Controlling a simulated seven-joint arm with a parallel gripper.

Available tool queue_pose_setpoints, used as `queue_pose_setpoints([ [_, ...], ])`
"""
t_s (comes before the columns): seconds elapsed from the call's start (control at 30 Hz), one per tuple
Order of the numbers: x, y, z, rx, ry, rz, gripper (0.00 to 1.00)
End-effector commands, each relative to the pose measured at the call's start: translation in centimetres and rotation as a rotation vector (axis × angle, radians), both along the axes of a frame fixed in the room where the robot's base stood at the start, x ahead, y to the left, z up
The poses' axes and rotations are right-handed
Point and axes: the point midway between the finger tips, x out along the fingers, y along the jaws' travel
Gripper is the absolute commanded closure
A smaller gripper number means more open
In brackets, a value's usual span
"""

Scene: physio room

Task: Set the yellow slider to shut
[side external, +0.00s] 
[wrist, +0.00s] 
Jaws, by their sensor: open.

_____

● **What you need to do**
Print the complete listing again, exactly as it stands.

● **Task solution**
Controlling a simulated seven-joint arm with a parallel gripper.

Available tool queue_pose_setpoints, used as `queue_pose_setpoints([ [_, ...], ])`
"""
t_s (comes before the columns): seconds elapsed from the call's start (control at 30 Hz), one per tuple
Order of the numbers: x, y, z, rx, ry, rz, gripper (0.00 to 1.00)
End-effector commands, each relative to the pose measured at the call's start: translation in centimetres and rotation as a rotation vector (axis × angle, radians), both along the axes of a frame fixed in the room where the robot's base stood at the start, x ahead, y to the left, z up
The poses' axes and rotations are right-handed
Point and axes: the point midway between the finger tips, x out along the fingers, y along the jaws' travel
Gripper is the absolute commanded closure
A smaller gripper number means more open
In brackets, a value's usual span
"""

Scene: physio room

Task: Set the yellow slider to shut
[side external, +0.00s] 
[wrist, +0.00s] 
Jaws, by their sensor: open.

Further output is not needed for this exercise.